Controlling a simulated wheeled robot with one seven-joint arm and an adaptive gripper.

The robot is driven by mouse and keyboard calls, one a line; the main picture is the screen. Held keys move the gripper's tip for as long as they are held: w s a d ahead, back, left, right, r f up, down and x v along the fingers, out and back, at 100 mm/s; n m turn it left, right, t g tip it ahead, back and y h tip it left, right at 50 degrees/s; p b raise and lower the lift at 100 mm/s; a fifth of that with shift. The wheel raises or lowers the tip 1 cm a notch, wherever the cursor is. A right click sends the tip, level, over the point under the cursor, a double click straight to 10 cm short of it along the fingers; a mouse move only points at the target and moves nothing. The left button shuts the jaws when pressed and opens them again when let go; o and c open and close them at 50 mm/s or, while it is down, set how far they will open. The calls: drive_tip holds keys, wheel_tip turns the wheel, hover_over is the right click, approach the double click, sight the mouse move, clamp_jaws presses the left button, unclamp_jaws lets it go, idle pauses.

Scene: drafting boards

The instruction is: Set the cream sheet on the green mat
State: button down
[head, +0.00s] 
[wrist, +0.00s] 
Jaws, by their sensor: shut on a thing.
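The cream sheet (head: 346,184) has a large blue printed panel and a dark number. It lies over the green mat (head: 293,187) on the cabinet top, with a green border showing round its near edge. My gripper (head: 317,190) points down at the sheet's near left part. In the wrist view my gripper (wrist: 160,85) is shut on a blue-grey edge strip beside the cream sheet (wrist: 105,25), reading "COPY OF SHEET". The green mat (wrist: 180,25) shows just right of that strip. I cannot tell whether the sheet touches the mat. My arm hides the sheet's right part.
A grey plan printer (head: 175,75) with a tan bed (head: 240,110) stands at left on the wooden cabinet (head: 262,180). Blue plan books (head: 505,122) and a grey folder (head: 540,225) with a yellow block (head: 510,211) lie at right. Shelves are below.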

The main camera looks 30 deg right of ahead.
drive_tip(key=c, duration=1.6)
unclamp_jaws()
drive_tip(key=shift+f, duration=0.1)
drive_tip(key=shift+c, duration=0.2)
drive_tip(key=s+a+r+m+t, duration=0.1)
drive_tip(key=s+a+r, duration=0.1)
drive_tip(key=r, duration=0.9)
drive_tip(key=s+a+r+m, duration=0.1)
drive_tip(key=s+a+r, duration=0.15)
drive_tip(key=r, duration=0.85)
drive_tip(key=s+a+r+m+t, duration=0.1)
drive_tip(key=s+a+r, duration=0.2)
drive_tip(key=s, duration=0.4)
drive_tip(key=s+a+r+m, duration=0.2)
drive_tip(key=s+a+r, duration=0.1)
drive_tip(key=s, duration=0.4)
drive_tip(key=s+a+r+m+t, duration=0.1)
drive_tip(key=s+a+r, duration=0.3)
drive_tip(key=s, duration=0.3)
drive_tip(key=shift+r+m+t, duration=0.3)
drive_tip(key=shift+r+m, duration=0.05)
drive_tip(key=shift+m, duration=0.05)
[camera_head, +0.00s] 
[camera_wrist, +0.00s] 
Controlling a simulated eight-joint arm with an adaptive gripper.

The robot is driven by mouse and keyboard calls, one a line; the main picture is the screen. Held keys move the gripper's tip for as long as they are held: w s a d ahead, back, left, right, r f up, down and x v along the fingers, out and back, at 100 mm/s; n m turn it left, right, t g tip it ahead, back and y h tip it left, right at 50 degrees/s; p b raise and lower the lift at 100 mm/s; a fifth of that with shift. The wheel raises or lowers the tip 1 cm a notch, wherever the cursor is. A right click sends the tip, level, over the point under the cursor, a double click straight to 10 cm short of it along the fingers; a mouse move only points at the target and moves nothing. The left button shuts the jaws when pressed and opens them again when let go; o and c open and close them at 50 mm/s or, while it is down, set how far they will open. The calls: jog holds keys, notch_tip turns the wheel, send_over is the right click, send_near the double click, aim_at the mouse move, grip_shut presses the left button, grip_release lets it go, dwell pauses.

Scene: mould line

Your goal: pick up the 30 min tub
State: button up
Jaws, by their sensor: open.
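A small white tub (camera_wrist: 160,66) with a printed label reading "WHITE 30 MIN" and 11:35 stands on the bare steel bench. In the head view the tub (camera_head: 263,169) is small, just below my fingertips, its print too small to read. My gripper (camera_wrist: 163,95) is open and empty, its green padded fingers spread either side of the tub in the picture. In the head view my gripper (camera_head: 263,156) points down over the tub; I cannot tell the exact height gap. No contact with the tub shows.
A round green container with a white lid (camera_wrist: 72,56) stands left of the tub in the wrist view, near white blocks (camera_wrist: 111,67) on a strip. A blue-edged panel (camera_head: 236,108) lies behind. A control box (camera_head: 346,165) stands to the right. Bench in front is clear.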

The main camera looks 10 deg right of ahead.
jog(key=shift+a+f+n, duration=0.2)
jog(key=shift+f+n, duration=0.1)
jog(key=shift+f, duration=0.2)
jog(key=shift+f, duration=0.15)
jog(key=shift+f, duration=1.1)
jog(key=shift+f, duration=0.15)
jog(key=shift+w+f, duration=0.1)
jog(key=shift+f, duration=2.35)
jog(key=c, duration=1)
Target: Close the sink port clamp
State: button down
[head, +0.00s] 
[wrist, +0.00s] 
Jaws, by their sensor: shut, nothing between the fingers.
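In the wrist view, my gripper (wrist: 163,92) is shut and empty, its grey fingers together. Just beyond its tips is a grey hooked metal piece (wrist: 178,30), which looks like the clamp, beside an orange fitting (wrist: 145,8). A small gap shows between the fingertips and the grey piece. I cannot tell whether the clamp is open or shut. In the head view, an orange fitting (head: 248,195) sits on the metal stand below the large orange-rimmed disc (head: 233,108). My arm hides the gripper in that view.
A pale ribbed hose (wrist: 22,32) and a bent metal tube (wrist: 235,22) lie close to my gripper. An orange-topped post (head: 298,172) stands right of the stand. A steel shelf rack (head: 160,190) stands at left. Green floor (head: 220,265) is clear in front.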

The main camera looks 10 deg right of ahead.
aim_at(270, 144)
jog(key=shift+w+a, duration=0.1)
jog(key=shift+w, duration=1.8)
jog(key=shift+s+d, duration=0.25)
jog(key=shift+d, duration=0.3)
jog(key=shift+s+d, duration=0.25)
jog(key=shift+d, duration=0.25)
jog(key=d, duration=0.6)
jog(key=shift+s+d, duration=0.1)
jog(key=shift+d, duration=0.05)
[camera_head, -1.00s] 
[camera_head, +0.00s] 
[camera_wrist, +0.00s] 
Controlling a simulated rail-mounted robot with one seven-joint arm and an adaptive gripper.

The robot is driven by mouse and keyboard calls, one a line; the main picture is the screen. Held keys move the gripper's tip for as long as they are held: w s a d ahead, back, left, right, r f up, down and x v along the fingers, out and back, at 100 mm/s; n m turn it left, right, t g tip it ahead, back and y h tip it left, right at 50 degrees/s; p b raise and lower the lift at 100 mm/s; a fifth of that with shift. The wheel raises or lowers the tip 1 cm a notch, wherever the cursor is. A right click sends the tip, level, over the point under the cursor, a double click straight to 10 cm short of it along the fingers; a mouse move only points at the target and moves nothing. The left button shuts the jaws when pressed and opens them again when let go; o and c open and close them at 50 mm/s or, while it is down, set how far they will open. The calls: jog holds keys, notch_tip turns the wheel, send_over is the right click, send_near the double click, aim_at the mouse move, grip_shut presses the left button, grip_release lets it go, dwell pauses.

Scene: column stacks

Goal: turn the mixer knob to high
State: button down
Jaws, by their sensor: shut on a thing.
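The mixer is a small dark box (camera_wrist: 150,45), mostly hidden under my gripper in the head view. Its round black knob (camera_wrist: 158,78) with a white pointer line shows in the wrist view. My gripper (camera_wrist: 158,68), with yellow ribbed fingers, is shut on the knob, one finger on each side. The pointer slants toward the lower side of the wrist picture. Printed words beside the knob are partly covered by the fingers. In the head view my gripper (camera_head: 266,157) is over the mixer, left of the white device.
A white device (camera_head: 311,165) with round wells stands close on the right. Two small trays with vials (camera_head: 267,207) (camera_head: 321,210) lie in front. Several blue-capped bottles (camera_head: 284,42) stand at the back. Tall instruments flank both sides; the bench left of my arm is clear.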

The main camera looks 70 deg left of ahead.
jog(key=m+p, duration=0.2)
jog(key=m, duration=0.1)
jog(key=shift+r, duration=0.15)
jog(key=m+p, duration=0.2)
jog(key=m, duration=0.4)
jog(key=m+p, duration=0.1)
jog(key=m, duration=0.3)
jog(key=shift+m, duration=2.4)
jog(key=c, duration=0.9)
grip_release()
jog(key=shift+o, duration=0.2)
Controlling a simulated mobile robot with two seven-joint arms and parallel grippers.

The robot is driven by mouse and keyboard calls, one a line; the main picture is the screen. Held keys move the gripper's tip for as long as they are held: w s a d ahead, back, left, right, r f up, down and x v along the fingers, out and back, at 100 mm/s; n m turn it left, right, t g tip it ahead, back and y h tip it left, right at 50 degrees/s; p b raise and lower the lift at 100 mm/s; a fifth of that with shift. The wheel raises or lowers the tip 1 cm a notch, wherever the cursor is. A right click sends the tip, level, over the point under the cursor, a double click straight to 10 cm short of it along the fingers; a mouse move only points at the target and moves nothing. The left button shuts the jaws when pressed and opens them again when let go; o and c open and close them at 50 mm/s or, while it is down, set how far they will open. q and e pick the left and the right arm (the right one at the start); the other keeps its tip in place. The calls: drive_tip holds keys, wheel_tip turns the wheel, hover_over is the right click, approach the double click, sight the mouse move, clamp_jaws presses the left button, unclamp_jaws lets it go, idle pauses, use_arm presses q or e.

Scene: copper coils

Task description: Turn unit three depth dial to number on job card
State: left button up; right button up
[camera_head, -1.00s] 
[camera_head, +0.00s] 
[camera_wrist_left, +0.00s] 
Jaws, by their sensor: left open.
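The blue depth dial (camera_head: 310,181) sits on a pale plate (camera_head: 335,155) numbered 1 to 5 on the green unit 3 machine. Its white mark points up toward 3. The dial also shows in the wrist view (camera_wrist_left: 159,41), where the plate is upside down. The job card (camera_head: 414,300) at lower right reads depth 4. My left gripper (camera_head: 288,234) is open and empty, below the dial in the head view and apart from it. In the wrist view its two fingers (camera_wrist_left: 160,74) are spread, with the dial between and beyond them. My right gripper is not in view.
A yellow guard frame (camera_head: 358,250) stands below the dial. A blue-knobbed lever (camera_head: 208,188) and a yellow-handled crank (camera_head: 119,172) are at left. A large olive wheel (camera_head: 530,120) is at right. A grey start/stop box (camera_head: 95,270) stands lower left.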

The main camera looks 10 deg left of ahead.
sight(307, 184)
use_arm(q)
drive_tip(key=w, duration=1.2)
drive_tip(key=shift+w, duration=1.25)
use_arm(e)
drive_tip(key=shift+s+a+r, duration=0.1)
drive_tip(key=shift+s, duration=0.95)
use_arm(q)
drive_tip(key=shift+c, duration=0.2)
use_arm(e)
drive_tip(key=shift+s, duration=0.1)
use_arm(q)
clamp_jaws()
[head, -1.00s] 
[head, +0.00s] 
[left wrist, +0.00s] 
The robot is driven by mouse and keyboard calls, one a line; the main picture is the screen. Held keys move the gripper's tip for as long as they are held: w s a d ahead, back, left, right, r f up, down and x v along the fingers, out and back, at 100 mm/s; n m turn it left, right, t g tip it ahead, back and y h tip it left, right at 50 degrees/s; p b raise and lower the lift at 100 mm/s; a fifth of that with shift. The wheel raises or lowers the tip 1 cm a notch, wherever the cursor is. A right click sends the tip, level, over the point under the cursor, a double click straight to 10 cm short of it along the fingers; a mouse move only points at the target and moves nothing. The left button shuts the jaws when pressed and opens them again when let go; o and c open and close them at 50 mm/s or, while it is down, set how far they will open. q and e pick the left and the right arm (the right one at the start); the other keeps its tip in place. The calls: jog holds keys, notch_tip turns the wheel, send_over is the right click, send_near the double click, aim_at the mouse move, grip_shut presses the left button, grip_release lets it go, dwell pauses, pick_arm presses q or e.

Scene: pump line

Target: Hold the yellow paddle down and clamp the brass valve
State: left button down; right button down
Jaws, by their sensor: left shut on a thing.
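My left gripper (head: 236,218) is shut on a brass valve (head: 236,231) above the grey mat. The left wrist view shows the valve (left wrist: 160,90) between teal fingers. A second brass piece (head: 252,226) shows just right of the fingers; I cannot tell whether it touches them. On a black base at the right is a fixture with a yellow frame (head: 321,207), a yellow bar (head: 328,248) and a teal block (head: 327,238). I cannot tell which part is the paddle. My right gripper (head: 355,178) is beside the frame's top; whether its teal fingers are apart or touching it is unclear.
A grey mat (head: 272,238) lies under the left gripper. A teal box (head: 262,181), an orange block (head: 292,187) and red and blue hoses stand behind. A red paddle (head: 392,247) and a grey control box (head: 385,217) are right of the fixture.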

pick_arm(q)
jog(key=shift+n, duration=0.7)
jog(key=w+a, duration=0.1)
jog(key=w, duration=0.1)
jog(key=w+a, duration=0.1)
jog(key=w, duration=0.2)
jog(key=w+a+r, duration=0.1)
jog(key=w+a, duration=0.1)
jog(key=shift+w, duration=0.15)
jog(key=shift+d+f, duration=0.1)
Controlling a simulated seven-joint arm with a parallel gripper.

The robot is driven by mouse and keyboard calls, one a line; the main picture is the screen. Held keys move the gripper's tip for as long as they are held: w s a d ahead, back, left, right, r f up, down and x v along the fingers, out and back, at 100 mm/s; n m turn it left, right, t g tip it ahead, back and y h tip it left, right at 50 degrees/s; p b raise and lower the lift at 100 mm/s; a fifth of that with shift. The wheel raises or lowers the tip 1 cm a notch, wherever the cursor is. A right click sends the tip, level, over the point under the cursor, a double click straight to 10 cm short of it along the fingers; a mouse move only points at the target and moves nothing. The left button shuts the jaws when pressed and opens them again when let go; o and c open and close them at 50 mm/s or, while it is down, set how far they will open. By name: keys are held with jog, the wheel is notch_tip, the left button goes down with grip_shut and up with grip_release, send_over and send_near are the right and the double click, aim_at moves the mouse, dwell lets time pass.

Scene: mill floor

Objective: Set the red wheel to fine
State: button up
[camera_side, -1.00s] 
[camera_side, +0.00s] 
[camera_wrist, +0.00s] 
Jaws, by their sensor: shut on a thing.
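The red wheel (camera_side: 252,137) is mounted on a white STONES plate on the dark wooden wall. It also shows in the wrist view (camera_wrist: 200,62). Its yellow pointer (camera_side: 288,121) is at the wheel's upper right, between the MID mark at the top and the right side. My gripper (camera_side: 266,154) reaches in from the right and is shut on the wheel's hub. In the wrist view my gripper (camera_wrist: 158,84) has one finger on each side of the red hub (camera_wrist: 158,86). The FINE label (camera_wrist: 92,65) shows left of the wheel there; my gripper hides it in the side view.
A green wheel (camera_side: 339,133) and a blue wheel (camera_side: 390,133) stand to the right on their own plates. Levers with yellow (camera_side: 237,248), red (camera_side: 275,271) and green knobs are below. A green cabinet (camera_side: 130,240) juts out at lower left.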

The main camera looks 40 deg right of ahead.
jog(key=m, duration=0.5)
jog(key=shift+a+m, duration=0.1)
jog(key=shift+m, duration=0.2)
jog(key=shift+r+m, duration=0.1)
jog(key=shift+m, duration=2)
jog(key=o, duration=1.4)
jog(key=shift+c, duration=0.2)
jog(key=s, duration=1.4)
----
## What needs to be done
Copy out each line of the records that holds the string "simulated".

## Result of the task
Controlling a simulated wheeled robot with one seven-joint arm and an adaptive gripper.
Controlling a simulated eight-joint arm with an adaptive gripper.
Controlling a simulated rail-mounted robot with one seven-joint arm and an adaptive gripper.
Controlling a simulated mobile robot with two seven-joint arms and parallel grippers.
Controlling a simulated seven-joint arm with a parallel gripper.

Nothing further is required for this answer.